2. To profit by stock price appreciation. Stock price appreciation results from the fact that startup or high-growth companies rarely offer dividends but re-invest their earnings to take advantage of market opportunities. As a reminder, a public company does not have the responsibility to distribute all its profits to shareholders and may retain them in order to re-invest into more profitable operations. The compound-interest performance which ensues is the reason that explain why successful companies like Microsoft or Intel can become multi-billion of dollars enterprises in a couple of decades, starting from scraps.

However, what’s in it for the shareholders? In theory, the increased value of the company will be factored into the stock price and will lift it up. For example, an investor buys a stock A at a time that the whole company is valued at $10 million with an outstanding shares number of 1 million. He pays the stock $10 per share. A year later, company A records $10 million of profits and decides to retain all earnings for re-investment purposes. Company A can be fairly valued at $20 million now and the investor would never sell its stock lesser than $20.

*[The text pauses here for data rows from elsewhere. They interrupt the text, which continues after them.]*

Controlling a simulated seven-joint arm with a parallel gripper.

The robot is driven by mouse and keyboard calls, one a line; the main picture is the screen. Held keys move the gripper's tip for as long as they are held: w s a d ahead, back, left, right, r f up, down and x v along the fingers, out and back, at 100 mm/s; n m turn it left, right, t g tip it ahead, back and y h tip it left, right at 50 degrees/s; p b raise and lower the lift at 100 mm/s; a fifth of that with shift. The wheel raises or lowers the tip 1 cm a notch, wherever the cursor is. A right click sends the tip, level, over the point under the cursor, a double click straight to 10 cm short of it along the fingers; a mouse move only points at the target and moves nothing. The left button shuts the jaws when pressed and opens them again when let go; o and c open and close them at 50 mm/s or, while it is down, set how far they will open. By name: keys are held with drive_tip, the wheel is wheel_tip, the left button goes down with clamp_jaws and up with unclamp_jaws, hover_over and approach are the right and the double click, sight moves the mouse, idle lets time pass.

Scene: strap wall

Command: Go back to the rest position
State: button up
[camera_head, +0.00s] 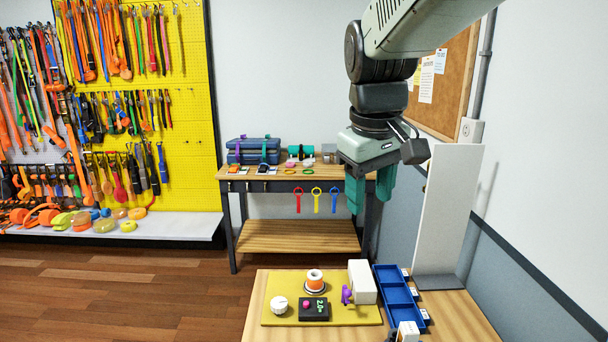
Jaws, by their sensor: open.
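My gripper (369,192) hangs from the arm at the upper right, pointing down, with its two green fingers apart and nothing between them. It is well above the near wooden table (470,318). Below it on a yellow board (347,315) are an orange and white spool (314,281), a white knob (279,305), a dark box with a green readout (313,309), a purple piece (347,295) and a white block (362,281). The gripper touches none of them.
A blue compartment tray (396,297) lies right of the board, with a tall white panel (446,215) behind it. A workbench (285,183) with cases stands at the back. A yellow pegboard (190,150) of straps is at left. Air around the gripper looks clear.

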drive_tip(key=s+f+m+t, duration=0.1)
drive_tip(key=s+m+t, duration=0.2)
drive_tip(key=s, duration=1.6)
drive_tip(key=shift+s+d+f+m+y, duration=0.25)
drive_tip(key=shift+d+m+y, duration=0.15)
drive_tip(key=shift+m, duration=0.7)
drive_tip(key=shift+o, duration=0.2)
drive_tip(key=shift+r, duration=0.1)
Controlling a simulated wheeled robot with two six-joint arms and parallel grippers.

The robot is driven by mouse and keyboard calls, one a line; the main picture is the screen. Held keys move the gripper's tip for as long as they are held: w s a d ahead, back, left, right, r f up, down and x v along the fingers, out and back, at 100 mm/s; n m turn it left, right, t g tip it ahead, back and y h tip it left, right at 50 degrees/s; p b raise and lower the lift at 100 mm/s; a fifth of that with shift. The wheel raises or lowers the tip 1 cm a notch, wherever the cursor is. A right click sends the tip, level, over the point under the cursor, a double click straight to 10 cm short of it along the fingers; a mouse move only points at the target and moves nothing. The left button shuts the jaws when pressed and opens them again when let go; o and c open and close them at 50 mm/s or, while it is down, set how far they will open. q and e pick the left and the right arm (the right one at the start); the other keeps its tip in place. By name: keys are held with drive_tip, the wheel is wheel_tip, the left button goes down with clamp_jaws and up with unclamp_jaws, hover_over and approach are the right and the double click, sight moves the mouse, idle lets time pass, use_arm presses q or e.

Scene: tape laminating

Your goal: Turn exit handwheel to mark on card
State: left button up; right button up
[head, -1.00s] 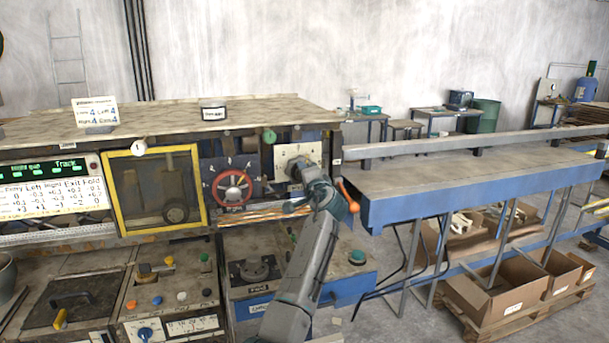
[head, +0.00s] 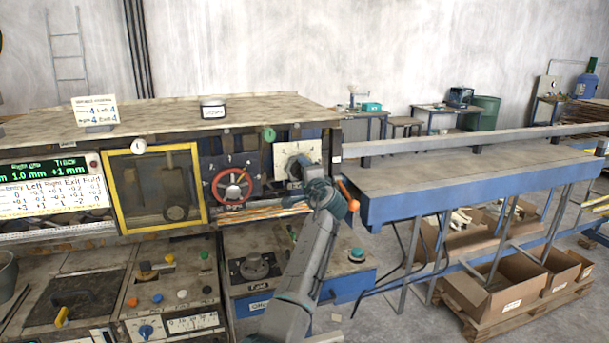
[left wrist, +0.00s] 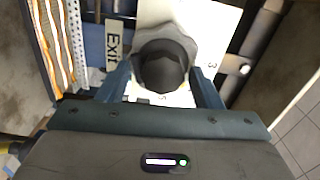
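In the head view the dial plate (head: 308,150) is at the right end of the machine. My left gripper (left wrist: 163,72) has one finger on each side of the wheel, apparently touching its edges; the head view hides its fingertips. The numbers 3 and 5 show beside the wheel. A white card (head: 95,112) on the machine top shows 4 beside each name, including Exit. My right gripper is out of view.
A red handwheel (head: 231,185) and a yellow-framed window (head: 110,190) are left of my arm. A green display (head: 50,170) shows 1.0 mm and +1 mm. An orange-handled lever (head: 347,193) is close right of my wrist. A blue-edged bench (head: 450,190) stands further right.

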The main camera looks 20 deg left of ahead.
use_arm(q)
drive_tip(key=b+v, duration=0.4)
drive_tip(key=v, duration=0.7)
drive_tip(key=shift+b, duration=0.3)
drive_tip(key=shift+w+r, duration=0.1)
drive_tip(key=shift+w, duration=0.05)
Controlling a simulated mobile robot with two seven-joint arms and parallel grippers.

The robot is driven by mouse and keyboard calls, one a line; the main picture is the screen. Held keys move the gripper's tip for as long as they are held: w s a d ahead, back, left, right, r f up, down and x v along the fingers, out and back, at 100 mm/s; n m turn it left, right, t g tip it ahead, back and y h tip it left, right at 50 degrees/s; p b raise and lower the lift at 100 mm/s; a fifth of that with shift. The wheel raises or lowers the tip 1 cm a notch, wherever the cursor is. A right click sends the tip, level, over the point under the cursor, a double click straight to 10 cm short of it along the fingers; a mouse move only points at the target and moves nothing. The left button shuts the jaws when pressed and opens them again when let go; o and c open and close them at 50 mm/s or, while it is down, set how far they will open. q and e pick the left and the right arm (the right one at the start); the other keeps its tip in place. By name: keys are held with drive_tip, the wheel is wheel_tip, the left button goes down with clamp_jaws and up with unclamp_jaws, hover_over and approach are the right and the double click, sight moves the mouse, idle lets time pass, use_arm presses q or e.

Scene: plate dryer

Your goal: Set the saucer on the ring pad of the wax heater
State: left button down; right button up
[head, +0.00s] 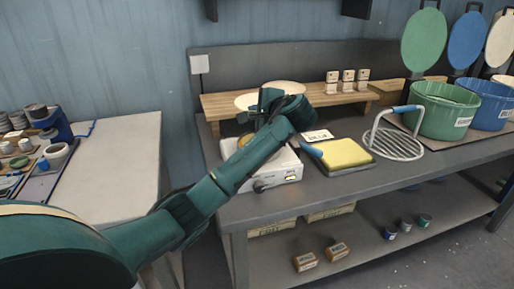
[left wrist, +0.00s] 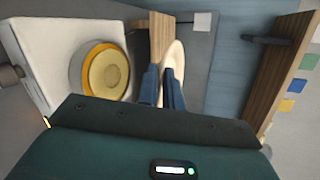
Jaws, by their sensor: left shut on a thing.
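The wax heater (head: 265,172) is a white box with a dark knob on its front, standing at the left of the dark bench. Its round yellow ring pad (left wrist: 105,71) shows bare in the left wrist view; in the head view my arm mostly covers it. My left gripper (head: 268,98) is above and behind the heater. In the left wrist view, its blue fingers (left wrist: 164,88) are shut on the cream saucer (left wrist: 174,60), seen nearly edge-on and apart from the pad. Pale discs show on both sides of the gripper in the head view. My right gripper is not in view.
A wooden riser (head: 325,99) with several small blocks stands behind. A yellow pad on a tray (head: 345,154) lies right of the heater, then a wire rack (head: 398,143) and green (head: 440,112) and blue tubs (head: 486,108). A pale table (head: 115,165) stands at left.

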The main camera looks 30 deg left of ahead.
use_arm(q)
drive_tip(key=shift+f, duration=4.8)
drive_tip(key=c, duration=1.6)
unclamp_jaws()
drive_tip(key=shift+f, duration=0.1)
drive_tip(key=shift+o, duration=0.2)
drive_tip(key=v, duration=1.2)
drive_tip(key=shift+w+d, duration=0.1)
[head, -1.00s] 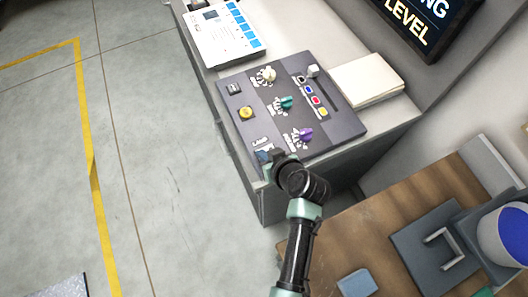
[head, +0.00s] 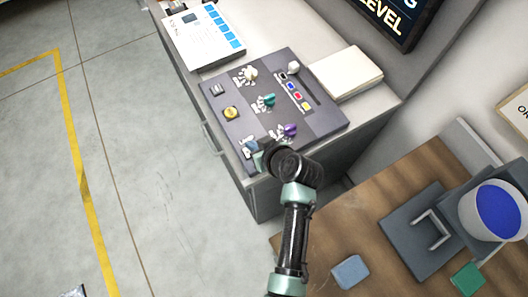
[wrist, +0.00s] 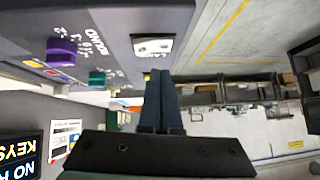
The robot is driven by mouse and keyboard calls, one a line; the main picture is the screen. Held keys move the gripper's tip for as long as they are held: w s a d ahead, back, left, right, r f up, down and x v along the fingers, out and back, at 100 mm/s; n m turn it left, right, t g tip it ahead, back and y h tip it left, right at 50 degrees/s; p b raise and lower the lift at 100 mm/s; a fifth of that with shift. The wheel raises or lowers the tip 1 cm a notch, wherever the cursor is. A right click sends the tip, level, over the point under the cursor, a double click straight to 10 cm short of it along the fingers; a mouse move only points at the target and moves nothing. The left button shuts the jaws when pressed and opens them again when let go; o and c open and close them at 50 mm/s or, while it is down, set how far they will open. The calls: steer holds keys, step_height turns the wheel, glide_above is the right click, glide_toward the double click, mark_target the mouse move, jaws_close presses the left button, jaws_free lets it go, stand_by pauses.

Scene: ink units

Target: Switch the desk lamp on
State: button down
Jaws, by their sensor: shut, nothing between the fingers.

As a matter of fact, such a profitable business will attract investors who would bid up the stock price, sometimes at exorbitant levels. On the opposite, when a company seems to face difficulties, its stock price may be beaten down to unreasonable prices, creating opportunities for savvy investors to take advantage of the situation to buy low. A common remark regarding the stock market is that greed and fear are the driving force of the market and mass psychology contributes a crucial part to the volatility of the market.